2. Bahwa Jaminan Fidusia merupakan jaminan yang memberikan kedudukan yang
diutamakan kepada pemegangnya, yang artinya penyerahan benda jaminan
secara constitutum posseisorium, di mana penyerahan kepada penerima fidusia
(kreditur) adalah hak milik atas benda atas dasar kepercayaan, sedangkan fisik
benda yang menjadi objek jaminan tetap ada pada pemberi fidusia (debitur).
3. Bahwa Jaminan Fidusia merupakan perjanjian yang bersifat accesoir dengan
perjanjian utamanya yang artinya bahwa perjanjian pokoknya adalah berupa
115
perjanjian pinjam-meminjam atau perjanjian lain yang dapat dinilai dengan uang
sepanjang yang menjadi objek perjanjian fidusia adalah benda bergerak, baik
berwujud atau tidak berwujud maupun benda tidak bergerak khususnya bangunan
yang tidak dapat dibebani hak tanggungan.

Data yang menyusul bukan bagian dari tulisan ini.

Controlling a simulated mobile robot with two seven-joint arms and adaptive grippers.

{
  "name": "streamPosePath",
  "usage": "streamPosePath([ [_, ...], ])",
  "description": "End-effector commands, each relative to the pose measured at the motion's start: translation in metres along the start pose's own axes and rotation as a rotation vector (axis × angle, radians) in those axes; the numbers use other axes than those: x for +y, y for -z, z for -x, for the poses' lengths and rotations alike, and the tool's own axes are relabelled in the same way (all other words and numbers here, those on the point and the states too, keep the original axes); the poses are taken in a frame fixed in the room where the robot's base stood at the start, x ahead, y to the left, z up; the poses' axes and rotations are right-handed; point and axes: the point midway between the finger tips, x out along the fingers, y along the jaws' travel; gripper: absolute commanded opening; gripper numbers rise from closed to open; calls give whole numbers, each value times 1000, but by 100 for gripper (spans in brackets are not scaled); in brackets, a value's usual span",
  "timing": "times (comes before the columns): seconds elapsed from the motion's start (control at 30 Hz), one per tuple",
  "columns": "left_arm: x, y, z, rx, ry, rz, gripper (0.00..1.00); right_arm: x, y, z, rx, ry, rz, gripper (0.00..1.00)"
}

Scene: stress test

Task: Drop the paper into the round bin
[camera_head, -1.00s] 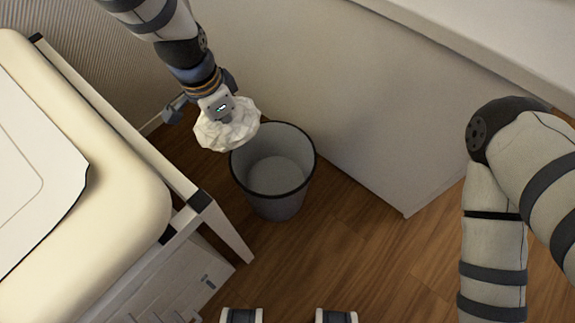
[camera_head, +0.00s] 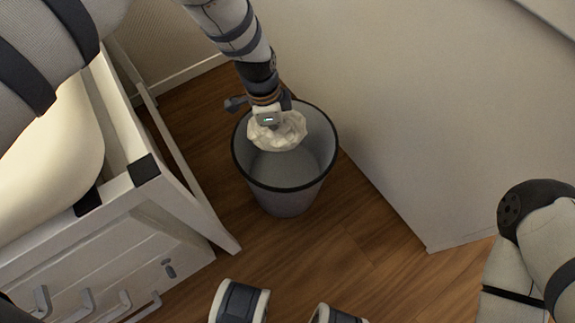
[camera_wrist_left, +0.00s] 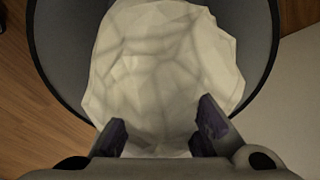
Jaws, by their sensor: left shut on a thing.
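The crumpled white paper (camera_head: 284,133) is in my left gripper (camera_head: 270,122), which is shut on it. In the head view both are over the far part of the round grey bin (camera_head: 287,205); its dark rim encircles the paper. The left wrist view shows the paper (camera_wrist_left: 165,75) between my left gripper's fingers (camera_wrist_left: 160,135), with the bin's wall (camera_wrist_left: 62,50) around it. The bin stands upright on the floor, and the visible part of its inside looks empty. I cannot tell whether the paper is above the rim or slightly below it. My right gripper is not in view.
A white bench-like piece of furniture (camera_head: 110,240) with a cream cushion (camera_head: 50,160) stands left of the bin. A pale wall or panel (camera_head: 420,110) rises close behind and right of it. Wooden floor (camera_head: 340,265) is clear in front.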

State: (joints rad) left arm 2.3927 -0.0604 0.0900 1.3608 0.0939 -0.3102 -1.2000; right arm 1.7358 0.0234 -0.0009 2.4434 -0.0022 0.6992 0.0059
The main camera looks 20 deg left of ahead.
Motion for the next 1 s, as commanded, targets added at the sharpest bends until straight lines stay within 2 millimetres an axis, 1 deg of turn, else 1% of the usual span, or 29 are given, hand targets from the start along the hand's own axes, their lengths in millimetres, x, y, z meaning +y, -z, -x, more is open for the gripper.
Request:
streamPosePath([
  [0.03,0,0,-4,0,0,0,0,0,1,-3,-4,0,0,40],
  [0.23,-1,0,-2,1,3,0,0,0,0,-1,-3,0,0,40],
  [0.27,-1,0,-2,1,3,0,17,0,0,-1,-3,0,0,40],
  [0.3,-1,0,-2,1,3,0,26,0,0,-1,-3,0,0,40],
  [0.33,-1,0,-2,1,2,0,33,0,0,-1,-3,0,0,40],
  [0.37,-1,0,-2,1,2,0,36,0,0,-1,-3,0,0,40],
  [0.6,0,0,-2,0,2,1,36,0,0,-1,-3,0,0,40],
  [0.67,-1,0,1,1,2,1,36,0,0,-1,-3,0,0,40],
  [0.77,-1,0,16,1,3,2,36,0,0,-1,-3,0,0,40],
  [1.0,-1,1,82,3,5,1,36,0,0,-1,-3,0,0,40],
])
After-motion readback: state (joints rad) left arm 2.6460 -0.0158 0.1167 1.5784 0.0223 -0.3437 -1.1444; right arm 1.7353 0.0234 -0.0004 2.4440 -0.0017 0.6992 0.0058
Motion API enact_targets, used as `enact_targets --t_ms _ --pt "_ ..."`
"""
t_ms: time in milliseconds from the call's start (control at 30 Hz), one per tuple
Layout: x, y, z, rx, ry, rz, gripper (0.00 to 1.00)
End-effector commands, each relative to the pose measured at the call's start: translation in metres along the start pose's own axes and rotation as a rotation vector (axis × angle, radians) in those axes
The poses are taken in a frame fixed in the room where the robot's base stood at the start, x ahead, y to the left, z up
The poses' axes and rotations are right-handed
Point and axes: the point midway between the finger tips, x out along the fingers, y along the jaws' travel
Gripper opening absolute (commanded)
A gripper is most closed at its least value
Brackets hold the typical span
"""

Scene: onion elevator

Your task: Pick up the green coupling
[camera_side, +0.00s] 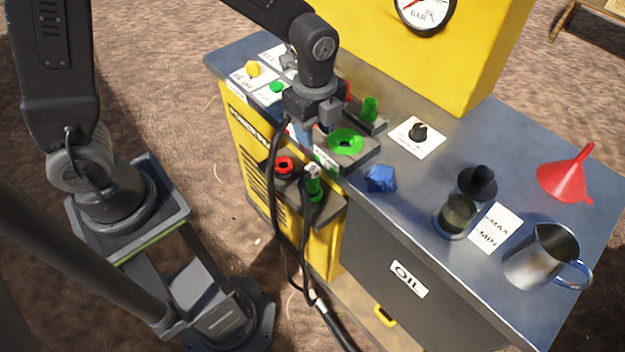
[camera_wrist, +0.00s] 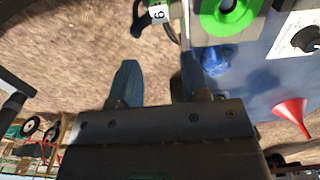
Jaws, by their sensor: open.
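A green coupling (camera_side: 314,186) with a metal top stands upright in a holder on the yellow machine's side ledge, with a black hose by it. A red coupling (camera_side: 284,166) stands left of it. My gripper (camera_wrist: 158,82) is open and empty in the wrist view, its two fingers apart over brown ground. In the side view my wrist is above the bench's left part, up and left of the green coupling, and the fingertips are hard to make out. The green coupling cannot be made out in the wrist view.
On the bench are a green ring (camera_side: 346,141), a green upright fitting (camera_side: 370,108), a blue lump (camera_side: 380,178), a dark knob (camera_side: 419,132), a red funnel (camera_side: 566,178) and a metal jug (camera_side: 541,255). Black hoses hang in front of the ledge. A yellow gauge panel rises behind.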

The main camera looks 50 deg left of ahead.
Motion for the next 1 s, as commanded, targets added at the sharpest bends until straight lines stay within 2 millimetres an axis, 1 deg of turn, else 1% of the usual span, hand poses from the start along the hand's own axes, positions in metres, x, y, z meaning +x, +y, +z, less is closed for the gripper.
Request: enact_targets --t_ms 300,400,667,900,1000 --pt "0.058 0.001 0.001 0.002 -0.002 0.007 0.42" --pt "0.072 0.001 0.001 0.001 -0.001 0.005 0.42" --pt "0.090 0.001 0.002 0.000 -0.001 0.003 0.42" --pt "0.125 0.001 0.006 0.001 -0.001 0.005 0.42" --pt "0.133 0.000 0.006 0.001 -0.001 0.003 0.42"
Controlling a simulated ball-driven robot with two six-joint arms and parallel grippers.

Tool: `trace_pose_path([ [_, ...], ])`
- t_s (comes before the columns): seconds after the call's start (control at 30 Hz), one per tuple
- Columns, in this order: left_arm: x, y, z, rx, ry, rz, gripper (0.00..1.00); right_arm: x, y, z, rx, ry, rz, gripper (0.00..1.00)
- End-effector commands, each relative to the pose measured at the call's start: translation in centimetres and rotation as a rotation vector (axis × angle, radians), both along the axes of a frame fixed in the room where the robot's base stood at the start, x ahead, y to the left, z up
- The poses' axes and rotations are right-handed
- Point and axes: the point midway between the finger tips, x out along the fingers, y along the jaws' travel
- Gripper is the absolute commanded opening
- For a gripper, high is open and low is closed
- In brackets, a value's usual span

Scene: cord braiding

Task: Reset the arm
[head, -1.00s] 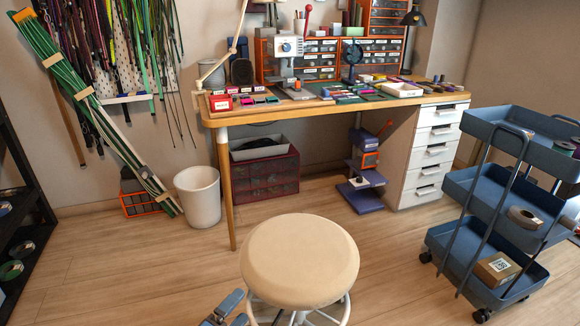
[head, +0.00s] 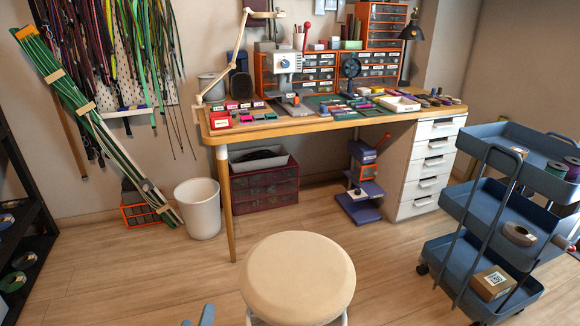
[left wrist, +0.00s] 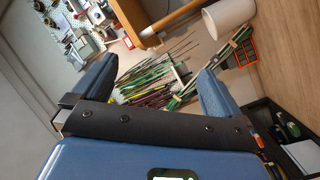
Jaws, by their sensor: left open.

4. Bahwa Jaminan Fidusia mengandung asas preferensi artinya kreditur penerima
fidusia berkedudukan sebagai kreditur yang diutamakan dari kreditur lainnya
(asas droit de preference) di samping itu juga melekat asas bahwa Jaminan
Fidusia tetap mengikuti benda yang menjadi objek Jaminan Fidusia dalam tangan
siapapun benda tersebut berada (asas droit de suite atau zaaksgevolg) serta asas
bahwa Jaminan Fidusia adalah asesoritas yang artinya Jaminan Fidusia
merupakan perjanjian ikutan.
5. Bahwa Jaminan Fidusia mengandung syarat publisitas yang bersifat mutlak atau
absolut yang artinya bahwa Jaminan Fidusia mempunyai kekuatan mengikat dan
bersifat eksekutorial setelah didaftarkannya perjanjian fidusia tersebut dan telah
dikeluarkan sertifikat Jaminan Fidusia yang di dalamnya tercantum irah-irah
“DEMI KEADILAN BERDASARKAN KETUHANAN YANG MAHA ESA”. Dengan
demikian, terhadap sertifikat jaminan fidusia melekat kekuatan eksekutorial yang
sama dengan putusan pengadilan yang telah mempunyai kekuatan hukum tetap.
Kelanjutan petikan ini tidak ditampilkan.